Die aktuelle politische Aufteilung, die das Baskenland in zwei Autonomieregionen (Euskadi und Navarra) und einen französischen Teil aufteilt und unsere Rechte als Bürgerinnen und Bürger beschränkt, hat sich als Rahmen erwiesen, der den politischen und bewaffneten Konflikt in unserem Land perpetuiert.

Er verhindert, dass die Bürgerinnen und Bürger im Baskenland selbst über ihre Zukunft entscheiden können. In diesem Sinne ist der gewalttätige bewaffnete Konflikt, mit den allgemein bekannten menschlichen und politischen Kosten, über Jahrzehnte verlängert worden. Unser wichtigstes Ziel ist heute, diese Situation zu überwinden.
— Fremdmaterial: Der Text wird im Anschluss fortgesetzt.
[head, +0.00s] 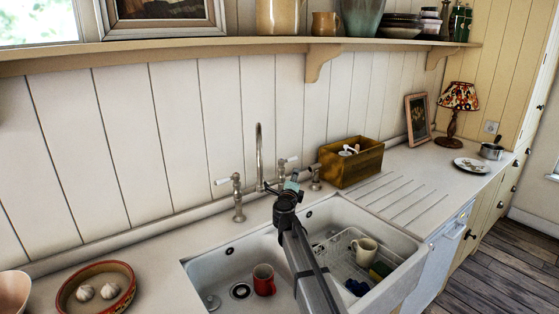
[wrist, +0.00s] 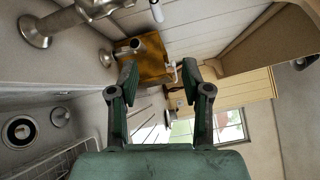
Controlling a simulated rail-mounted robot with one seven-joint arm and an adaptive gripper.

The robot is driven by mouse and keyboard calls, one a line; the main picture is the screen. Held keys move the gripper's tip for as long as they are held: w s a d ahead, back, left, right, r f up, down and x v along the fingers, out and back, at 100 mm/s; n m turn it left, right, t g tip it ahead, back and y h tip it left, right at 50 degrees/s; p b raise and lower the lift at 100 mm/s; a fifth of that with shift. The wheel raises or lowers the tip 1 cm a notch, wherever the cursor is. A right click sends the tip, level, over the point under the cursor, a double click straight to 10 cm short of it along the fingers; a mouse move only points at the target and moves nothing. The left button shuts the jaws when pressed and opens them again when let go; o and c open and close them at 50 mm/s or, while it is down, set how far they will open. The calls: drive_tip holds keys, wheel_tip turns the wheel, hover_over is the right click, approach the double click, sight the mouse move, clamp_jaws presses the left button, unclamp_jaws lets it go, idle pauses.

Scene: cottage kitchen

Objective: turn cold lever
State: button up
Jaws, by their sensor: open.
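The tap's tall spout (head: 259,155) stands behind the sink, with a lever on each side. The left lever (head: 224,181) has a white handle on a metal pillar. The right lever (head: 290,160) also has a white tip, beside the right pillar (head: 315,180). No mark shows which one is cold. My gripper (head: 291,184) is just in front of the right lever and partly hides the tap. In the wrist view my gripper (wrist: 160,78) is open and empty, its fingers apart. A white-tipped piece (wrist: 172,70) shows beyond the gap; contact is not visible.
A wooden box (head: 352,165) stands close to the right of the tap. The sink (head: 215,268) below holds a red mug (head: 264,280) and a wire rack with a cream mug (head: 365,250). A shelf (head: 240,48) runs along the wall above. The ribbed drainboard (head: 400,196) is clear.

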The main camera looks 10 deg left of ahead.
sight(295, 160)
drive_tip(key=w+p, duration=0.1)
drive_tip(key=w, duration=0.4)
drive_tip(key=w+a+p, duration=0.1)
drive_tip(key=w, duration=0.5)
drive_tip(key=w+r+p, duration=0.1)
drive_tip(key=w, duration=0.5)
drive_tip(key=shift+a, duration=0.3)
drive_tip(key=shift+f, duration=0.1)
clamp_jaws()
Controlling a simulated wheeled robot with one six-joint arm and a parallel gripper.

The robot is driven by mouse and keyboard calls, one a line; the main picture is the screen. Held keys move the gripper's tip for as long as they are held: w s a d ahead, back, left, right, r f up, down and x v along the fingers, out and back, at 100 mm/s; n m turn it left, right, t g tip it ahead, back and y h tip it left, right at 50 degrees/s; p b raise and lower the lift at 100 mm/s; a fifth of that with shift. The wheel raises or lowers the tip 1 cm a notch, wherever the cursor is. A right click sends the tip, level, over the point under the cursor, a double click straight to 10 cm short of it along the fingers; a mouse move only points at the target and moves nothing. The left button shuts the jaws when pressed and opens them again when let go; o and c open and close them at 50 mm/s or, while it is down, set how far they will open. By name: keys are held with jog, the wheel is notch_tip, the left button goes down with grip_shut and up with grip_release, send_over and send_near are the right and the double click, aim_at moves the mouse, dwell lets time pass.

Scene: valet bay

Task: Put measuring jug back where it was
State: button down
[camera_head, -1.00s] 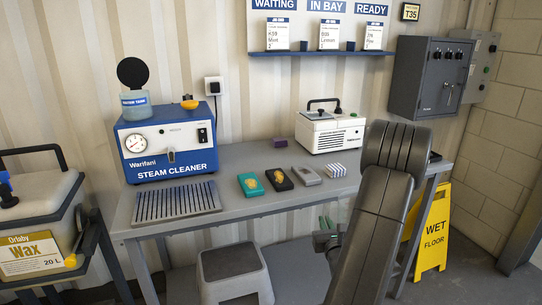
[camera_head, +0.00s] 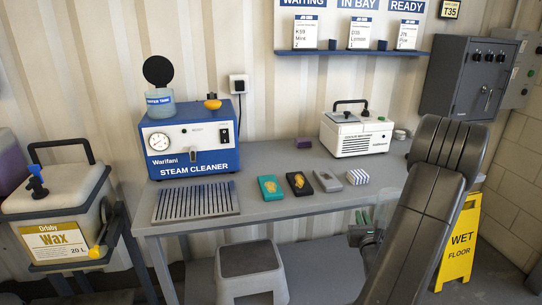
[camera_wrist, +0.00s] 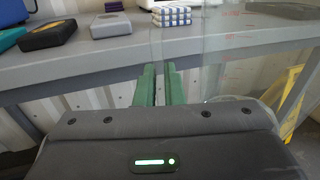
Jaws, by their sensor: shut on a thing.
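The measuring jug (camera_wrist: 232,62) is clear and see-through with red scale marks. It fills the right half of the wrist view, in front of the bench edge, and its outline is faint. My gripper (camera_wrist: 159,88) has green fingers, close together, shut on the jug at its left side. In the head view my gripper (camera_head: 365,232) is in front of the bench's front edge, below the striped block; the jug is hard to make out there and partly behind my arm.
The grey bench (camera_head: 290,207) carries a blue steam cleaner (camera_head: 190,150), a slatted mat (camera_head: 196,202), a white machine (camera_head: 357,134) and several small blocks. A step stool (camera_head: 250,268) stands below. A wax container (camera_head: 55,215) is left, a yellow wet-floor sign (camera_head: 460,243) right. Bare bench shows behind the blocks.

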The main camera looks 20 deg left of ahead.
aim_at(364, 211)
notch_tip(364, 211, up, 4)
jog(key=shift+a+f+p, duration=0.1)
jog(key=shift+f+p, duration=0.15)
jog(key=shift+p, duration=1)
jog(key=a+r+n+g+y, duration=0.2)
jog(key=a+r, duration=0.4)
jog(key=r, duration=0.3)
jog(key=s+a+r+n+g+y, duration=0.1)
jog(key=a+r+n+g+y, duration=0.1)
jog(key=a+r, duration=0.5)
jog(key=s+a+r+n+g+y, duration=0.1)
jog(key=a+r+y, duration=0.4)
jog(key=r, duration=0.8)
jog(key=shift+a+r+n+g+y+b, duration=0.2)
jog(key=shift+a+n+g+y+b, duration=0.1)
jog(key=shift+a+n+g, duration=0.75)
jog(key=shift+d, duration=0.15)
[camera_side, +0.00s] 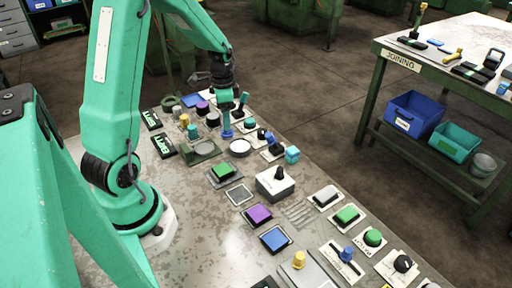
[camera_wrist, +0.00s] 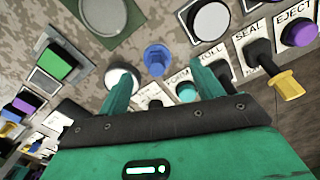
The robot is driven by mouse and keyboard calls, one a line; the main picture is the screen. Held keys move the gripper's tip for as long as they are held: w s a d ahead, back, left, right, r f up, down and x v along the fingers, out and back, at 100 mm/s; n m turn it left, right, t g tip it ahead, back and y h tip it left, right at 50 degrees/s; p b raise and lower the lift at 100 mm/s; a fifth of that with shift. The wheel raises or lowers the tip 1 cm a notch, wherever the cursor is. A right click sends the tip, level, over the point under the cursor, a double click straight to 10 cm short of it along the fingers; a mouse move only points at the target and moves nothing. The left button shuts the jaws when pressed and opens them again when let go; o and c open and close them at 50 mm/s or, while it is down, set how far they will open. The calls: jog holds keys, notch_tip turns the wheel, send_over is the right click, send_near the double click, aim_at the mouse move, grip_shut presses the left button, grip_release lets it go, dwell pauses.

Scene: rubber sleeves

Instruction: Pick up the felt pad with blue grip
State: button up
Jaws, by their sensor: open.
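A small blue grip with a round flange stands on the worn grey bench; it shows in the wrist view (camera_wrist: 156,58) and in the side view (camera_side: 226,131). I take it for the felt pad's grip; the pad beneath cannot be made out. My gripper (camera_side: 226,108) is above it, pointing down. In the wrist view my two green fingers (camera_wrist: 163,76) are spread apart, with the blue grip showing beyond and between their tips. Nothing is held.
Close around are a white round button (camera_wrist: 208,20), a large grey disc in a green frame (camera_wrist: 104,15), a green square button (camera_wrist: 60,62) and a yellow-handled lever (camera_wrist: 288,86). Many more switches crowd the bench. A second table (camera_side: 450,85) stands at the right.

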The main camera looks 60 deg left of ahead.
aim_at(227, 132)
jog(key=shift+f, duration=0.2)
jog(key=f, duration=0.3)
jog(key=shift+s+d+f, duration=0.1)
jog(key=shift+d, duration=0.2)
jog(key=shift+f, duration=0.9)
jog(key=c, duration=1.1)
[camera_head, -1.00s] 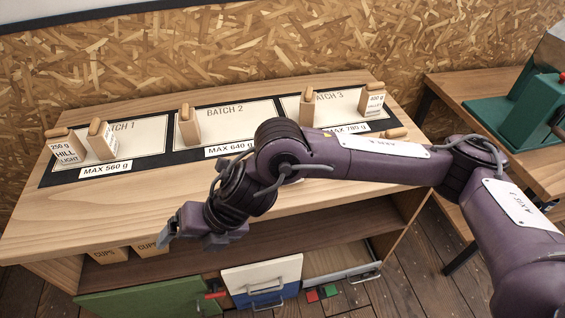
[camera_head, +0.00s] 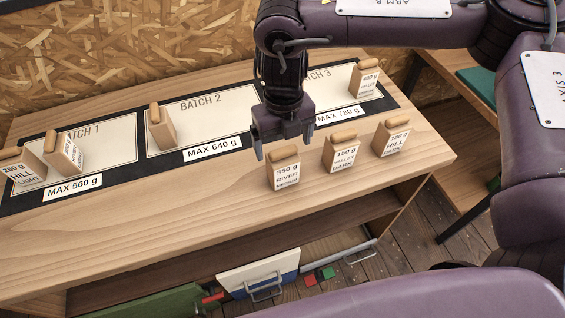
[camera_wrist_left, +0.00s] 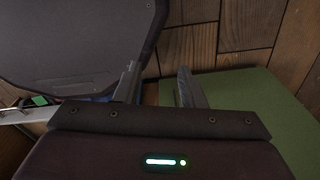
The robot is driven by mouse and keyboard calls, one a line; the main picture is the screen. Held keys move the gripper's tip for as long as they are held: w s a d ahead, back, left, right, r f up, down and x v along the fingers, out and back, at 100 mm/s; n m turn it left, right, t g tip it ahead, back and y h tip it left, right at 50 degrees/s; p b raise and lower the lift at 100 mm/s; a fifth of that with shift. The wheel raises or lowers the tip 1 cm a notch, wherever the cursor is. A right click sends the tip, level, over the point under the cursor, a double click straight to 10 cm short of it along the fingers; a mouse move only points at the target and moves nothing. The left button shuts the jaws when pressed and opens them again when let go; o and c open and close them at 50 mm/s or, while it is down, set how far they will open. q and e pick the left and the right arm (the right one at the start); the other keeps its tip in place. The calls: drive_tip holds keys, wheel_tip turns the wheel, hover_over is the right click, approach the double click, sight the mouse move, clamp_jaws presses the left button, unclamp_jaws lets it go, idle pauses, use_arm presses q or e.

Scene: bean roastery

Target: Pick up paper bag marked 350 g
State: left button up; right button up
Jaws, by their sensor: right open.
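The paper bag marked 350 g (camera_head: 285,176), labelled RIVER, stands upright on the wooden bench near its front edge, with a rolled tan top. My right gripper (camera_head: 284,144) points down with its fingers apart, just above and behind this bag. It looks empty; whether a finger touches the bag I cannot tell. My left gripper (camera_wrist_left: 158,78) shows in the left wrist view, its two fingers apart with nothing between them. It is away from the bag and outside the head view.
A 150 g bag (camera_head: 342,154) and a 180 g bag (camera_head: 391,139) stand close to the right. A 400 g bag (camera_head: 365,79) stands on the Batch 3 panel. A bag (camera_head: 161,128) stands on Batch 2, two more on Batch 1.

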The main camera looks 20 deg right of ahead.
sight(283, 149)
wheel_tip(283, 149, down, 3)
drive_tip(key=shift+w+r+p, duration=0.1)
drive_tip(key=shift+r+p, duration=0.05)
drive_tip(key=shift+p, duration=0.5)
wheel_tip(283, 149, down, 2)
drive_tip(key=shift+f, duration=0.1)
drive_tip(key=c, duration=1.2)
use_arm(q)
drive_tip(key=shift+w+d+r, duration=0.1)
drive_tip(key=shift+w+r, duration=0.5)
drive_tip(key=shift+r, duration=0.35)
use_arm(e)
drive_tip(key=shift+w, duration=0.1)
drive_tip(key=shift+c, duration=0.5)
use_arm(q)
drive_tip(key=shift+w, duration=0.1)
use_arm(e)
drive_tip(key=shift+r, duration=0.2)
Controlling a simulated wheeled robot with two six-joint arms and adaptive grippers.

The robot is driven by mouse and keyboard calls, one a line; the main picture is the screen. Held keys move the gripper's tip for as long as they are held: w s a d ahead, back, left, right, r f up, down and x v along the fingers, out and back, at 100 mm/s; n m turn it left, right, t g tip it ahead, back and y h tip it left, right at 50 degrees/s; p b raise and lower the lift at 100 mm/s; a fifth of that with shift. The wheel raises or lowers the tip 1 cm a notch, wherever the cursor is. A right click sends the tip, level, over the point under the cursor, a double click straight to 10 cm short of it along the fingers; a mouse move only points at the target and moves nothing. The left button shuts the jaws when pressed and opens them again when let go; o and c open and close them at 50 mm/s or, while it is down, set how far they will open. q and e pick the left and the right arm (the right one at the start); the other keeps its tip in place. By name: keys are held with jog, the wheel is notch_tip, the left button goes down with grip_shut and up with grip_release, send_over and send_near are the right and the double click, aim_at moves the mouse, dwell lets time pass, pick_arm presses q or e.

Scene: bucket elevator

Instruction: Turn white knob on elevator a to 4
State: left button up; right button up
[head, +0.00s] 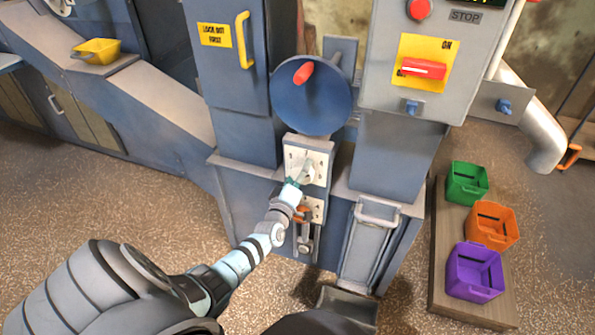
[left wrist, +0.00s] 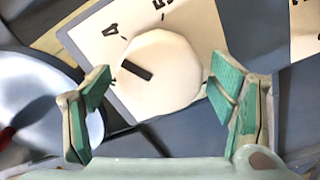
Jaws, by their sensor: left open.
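The white knob (left wrist: 165,75) sits on a white dial plate with black marks (left wrist: 107,58); a 4 and a 5 show above the knob. The knob's black bar lies toward its left side, slanting up to the left. My left gripper (left wrist: 162,88) is open, with one green-padded finger on each side of the knob; I cannot tell if either touches it. In the head view my left gripper (head: 296,186) is at the dial plate (head: 295,148) below the blue disc, partly hiding the knob (head: 309,170). My right gripper is not in view.
A blue disc with a red handle (head: 303,73) stands just above the dial plate. An orange lever (head: 302,214) is just below it. A grey box with a red switch (head: 424,69) is at upper right. Green, orange and purple bins (head: 474,273) stand on a board at right.

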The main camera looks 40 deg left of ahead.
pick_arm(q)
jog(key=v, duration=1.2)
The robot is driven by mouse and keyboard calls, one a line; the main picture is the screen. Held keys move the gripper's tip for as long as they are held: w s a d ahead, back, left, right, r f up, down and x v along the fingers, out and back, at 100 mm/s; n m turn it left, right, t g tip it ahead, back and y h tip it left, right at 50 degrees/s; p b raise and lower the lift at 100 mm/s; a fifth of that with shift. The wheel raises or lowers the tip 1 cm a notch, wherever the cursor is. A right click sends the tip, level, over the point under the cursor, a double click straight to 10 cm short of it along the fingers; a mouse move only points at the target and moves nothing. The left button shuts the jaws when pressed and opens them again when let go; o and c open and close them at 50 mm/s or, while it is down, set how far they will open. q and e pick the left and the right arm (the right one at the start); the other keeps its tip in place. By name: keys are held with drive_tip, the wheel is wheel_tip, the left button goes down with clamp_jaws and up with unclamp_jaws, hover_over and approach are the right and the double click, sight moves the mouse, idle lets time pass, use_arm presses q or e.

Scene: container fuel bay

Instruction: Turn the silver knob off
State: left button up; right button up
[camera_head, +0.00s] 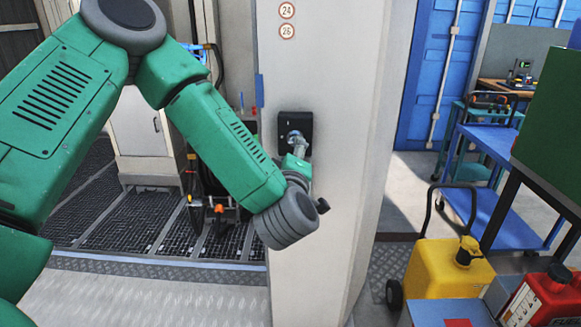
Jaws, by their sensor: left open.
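The silver knob (296,138) sits on a black square plate (293,119) on the front of the pale grey pillar. My left arm reaches in from the left, and my left gripper (299,154) is right at the knob, just below and in front of it. The gripper is open. It partly covers the lower part of the knob and plate, so I cannot tell whether the fingers touch the knob. The knob's exact turn angle is too small to read. My right gripper is not in view.
The pillar (340,70) carries round 24 and 26 labels above the knob. At right stand a yellow can (445,268), a red fuel can (545,300) and a blue cart (490,145). A dark metal grating (120,215) covers the floor behind my arm.

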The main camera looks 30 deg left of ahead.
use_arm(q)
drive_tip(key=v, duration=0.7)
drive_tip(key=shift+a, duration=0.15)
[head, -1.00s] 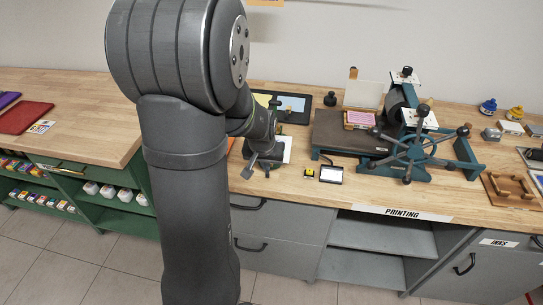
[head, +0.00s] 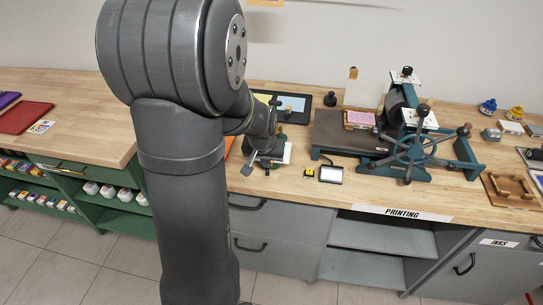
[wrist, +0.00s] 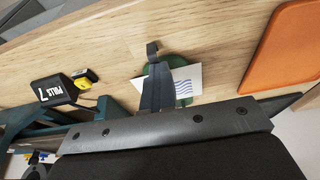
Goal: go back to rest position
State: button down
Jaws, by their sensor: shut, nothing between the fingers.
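My gripper (wrist: 155,75) is shut and empty. In the wrist view its fingers overlap a white card with blue wavy lines (wrist: 183,86) and a round green thing (wrist: 166,66) beneath it; I cannot tell the gap between them. In the head view my arm is bent over the worktop, and its dark wrist end is above the bench near a white sheet, left of the printing press. My own arm hides part of the bench there.
The teal press (head: 400,150) stands to the right on the wooden worktop (head: 390,200). A small yellow item (head: 309,173) and a black counter (wrist: 52,90) are near. An orange board (wrist: 282,48) lies on the other side.

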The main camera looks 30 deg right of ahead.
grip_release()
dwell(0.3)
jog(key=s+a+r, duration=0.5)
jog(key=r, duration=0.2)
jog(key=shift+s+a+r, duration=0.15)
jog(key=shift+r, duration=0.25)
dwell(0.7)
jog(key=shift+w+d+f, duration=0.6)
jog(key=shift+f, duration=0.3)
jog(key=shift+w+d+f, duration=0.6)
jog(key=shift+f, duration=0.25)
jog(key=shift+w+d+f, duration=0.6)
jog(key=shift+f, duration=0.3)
Die letzten drei Jahrzehnte des Konflikts eröffnen ein anderes Panorama: Wir sind eine politische Bewegung, der die Geschichte immer wieder Recht gegeben hat - angefangen mit der Forderung nach einem demokratischen Bruch mit dem franquistischen Regime 1976 über das NEIN der Baskinnen und Basken zur spanischen Verfassung 1978, die Verhinderung des AKW Lemoiz 1976-83 und das NEIN zur NATO 1986. Das zeigt sich aber auch in unseren Anstrengungen, den Betrug des Autonomiestatuts sichtbar zu machen, und in unserer grundsätzlichen Opposition gegen den neoliberalen Kapitalismus.

Die Unabhängigkeitsbewegung hat aber nicht nur auf dem Feld der Opposition und des Protestes politische und ideologische Kämpfe gewonnen. Die von der baskischen abertzalen Linken unterbreiteten Lösungsvorschläge sind von wichtigen Teilen der Gesellschaft, oft auch der Mehrheit aufgegriffen worden. Die Initiativen für eine Verhandlungslösung und für den Aufbau nationalstaatlicher Institutionen und die von uns unterbreiteten Demokratisierungsvorschläge haben den politischen Prozess im Baskenland ohne jeden Zweifel vorangebracht.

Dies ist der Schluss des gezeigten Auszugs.